**What you will do**
Find each line with the string "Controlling" and copy it.

Start of Given information

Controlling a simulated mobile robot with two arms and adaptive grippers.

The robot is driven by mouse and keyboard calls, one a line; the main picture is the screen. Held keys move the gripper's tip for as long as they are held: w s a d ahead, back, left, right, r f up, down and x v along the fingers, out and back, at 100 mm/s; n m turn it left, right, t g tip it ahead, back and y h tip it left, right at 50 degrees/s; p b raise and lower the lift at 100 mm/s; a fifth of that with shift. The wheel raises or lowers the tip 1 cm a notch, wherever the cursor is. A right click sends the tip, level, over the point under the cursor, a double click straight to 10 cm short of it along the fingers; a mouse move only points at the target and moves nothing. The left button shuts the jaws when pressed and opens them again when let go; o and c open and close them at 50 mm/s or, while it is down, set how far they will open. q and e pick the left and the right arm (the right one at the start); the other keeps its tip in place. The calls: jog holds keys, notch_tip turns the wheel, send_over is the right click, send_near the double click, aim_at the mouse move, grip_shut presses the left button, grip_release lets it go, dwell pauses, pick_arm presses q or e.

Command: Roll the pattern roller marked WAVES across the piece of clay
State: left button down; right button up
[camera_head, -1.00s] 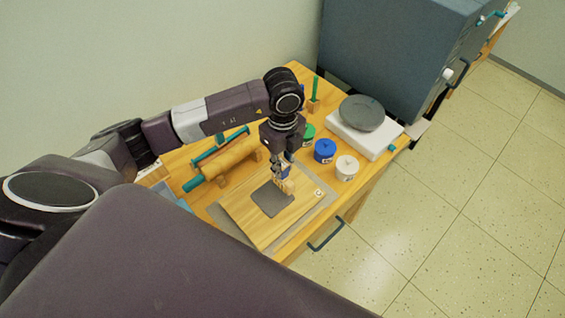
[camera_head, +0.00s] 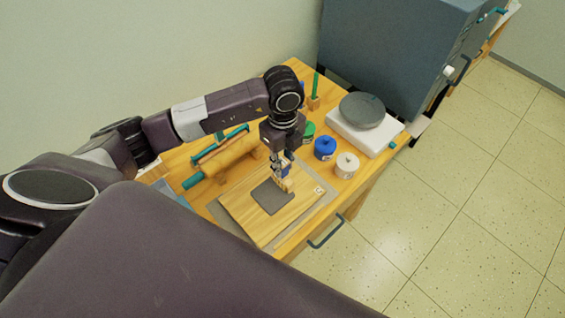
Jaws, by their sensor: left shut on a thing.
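A flat dark grey piece of clay (camera_head: 272,199) lies on a square wooden board (camera_head: 249,217). My left gripper (camera_head: 280,168) points down over the clay's far right edge. It is shut on a small pale wooden roller (camera_head: 287,186), which is at the clay's edge. I cannot tell if the roller touches the clay, and its marking cannot be read. My right gripper is not in view.
A large rolling pin (camera_head: 232,157) with teal handles rests behind the board. Green, blue (camera_head: 325,149) and white (camera_head: 347,165) pots stand to the right. A white base with a grey disc (camera_head: 362,111) is beyond them, near a large blue-grey cabinet (camera_head: 400,50).

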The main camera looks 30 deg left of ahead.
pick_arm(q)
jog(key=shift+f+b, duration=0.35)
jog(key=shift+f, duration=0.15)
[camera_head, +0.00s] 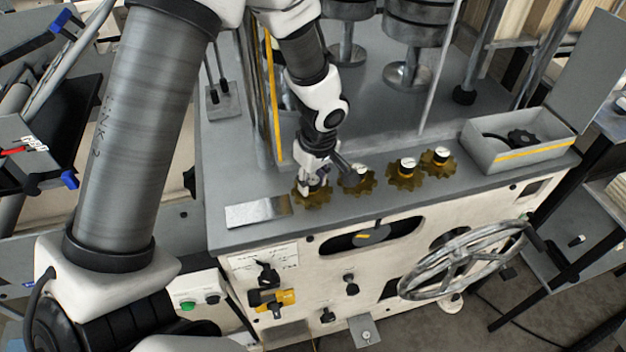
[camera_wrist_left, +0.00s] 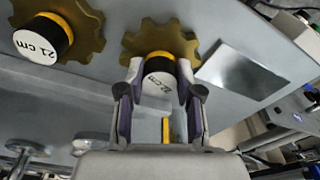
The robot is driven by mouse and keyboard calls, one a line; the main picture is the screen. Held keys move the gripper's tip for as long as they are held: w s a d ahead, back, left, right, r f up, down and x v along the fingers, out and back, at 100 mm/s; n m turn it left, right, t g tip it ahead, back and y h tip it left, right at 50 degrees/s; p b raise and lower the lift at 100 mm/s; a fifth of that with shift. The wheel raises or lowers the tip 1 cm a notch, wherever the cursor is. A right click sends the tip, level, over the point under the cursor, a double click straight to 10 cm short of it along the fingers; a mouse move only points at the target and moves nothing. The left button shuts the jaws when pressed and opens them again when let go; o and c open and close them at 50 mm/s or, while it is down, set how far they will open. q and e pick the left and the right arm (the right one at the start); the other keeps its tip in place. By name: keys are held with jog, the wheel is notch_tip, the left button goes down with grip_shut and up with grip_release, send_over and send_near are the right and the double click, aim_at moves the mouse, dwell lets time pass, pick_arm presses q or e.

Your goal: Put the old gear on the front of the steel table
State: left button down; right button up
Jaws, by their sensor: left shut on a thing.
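Several brown toothed gears with black, yellow-banded hubs stand in a row along the front of the grey table top (camera_head: 400,203). My left gripper (camera_head: 313,182) is shut on the hub of the leftmost gear (camera_head: 314,202). In the left wrist view its two fingers (camera_wrist_left: 160,78) clasp that hub from either side; its white label is partly hidden and ends in "2 cm". Whether this gear rests on the top or is just off it, I cannot tell. A neighbouring gear (camera_wrist_left: 88,20) has a label reading "21 cm". My right gripper is not in view.
A shiny metal plate (camera_head: 257,211) lies left of the held gear. An open grey box (camera_head: 505,155) with a dark part inside stands at the right end. Upright rods and a yellow strip (camera_head: 272,100) rise behind the gripper. A handwheel (camera_head: 465,262) juts from the front panel.

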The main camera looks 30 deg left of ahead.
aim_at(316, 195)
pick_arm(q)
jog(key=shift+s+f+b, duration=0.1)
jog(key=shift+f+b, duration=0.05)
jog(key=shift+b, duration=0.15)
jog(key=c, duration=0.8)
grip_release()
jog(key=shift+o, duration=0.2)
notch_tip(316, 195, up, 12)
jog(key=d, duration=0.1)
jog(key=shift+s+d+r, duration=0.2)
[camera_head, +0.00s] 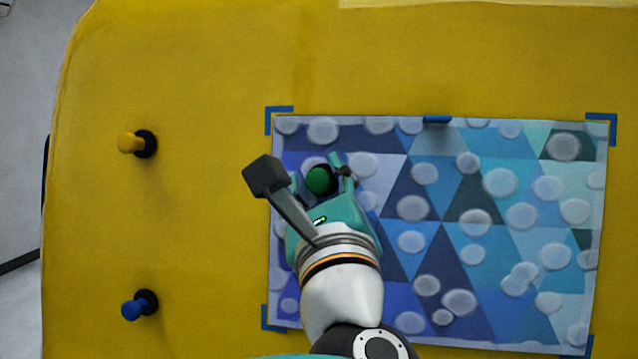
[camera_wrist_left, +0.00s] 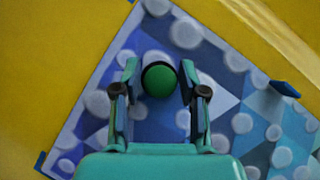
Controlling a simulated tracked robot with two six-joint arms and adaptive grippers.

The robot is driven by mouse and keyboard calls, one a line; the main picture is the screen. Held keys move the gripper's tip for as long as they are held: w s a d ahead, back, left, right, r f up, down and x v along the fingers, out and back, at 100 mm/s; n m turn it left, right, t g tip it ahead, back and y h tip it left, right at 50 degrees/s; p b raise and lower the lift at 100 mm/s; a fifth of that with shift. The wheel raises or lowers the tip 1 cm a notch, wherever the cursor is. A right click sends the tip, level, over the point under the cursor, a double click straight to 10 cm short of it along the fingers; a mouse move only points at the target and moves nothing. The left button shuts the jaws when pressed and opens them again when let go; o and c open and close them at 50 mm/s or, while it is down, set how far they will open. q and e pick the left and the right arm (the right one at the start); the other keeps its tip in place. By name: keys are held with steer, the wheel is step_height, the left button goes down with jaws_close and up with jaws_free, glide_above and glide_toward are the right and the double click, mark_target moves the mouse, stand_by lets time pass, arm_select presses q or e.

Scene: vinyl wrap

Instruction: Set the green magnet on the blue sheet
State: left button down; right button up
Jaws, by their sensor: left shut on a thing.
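The green magnet (camera_head: 319,181) has a round green knob, and it also shows in the left wrist view (camera_wrist_left: 160,81) with a dark base behind the knob. My left gripper (camera_head: 322,170) is shut on it, with one finger on each side of the knob in the left wrist view (camera_wrist_left: 159,76). The blue sheet (camera_head: 440,290) lies flat on the yellow surface, patterned with triangles and pale round spots. The magnet is over the sheet's upper left part. I cannot tell whether its base touches the sheet. My right gripper is not in view.
A yellow magnet (camera_head: 131,143) and a blue magnet (camera_head: 135,307) stand on the yellow surface (camera_head: 200,220) at the left. Another blue piece (camera_head: 437,120) sits at the sheet's top edge. Blue corner marks (camera_head: 602,120) frame the sheet. The sheet's right part is free.

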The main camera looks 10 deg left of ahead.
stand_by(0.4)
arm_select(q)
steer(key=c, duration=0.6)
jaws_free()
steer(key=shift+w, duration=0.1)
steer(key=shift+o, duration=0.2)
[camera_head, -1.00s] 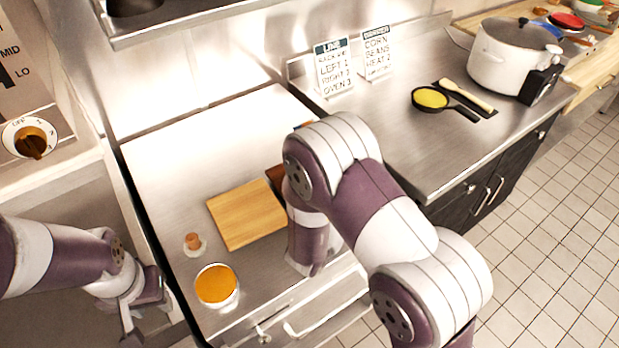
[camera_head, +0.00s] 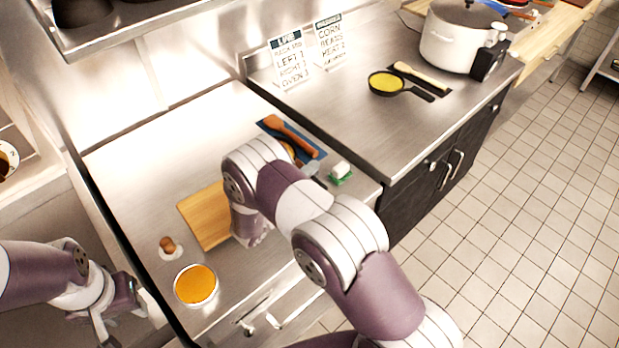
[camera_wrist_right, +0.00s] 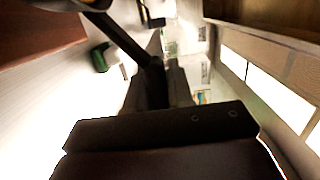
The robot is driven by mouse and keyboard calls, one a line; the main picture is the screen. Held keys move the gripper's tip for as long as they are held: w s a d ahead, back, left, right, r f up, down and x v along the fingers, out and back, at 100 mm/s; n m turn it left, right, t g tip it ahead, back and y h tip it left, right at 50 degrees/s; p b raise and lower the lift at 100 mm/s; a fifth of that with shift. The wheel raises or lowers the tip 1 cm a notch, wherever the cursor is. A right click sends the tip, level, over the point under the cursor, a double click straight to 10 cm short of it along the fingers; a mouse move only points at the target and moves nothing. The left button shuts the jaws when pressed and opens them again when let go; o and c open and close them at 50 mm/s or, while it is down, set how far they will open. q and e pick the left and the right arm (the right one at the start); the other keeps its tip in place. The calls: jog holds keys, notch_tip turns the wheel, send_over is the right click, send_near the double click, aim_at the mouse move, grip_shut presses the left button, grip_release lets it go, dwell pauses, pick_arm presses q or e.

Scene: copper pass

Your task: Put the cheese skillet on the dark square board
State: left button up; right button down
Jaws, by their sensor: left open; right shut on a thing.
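My right gripper (camera_wrist_right: 160,85) is shut on the black handle (camera_wrist_right: 125,42) of a skillet; only an edge of its pan shows at the top of the right wrist view. Its contents are out of sight. In the head view my right arm hides this gripper and skillet. A reddish-brown board surface (camera_wrist_right: 38,32) shows at upper left in the wrist view, apparently the dark square board; in the head view my arm covers that spot, right of the light wooden board (camera_head: 203,218). My left gripper (camera_head: 118,318) is open and empty at lower left.
A black skillet with yellow contents (camera_head: 385,83) sits on the right counter near a white pot (camera_head: 455,40). A blue mat (camera_head: 268,127) with a wooden-handled tool (camera_head: 292,135) and a green-white sponge (camera_head: 341,172) lie behind my right arm. An orange-filled container (camera_head: 196,286) stands in front.

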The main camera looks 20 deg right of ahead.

End of Given information

**Worked solution**
Controlling a simulated mobile robot with two arms and adaptive grippers.
Controlling a simulated tracked robot with two six-joint arms and adaptive grippers.

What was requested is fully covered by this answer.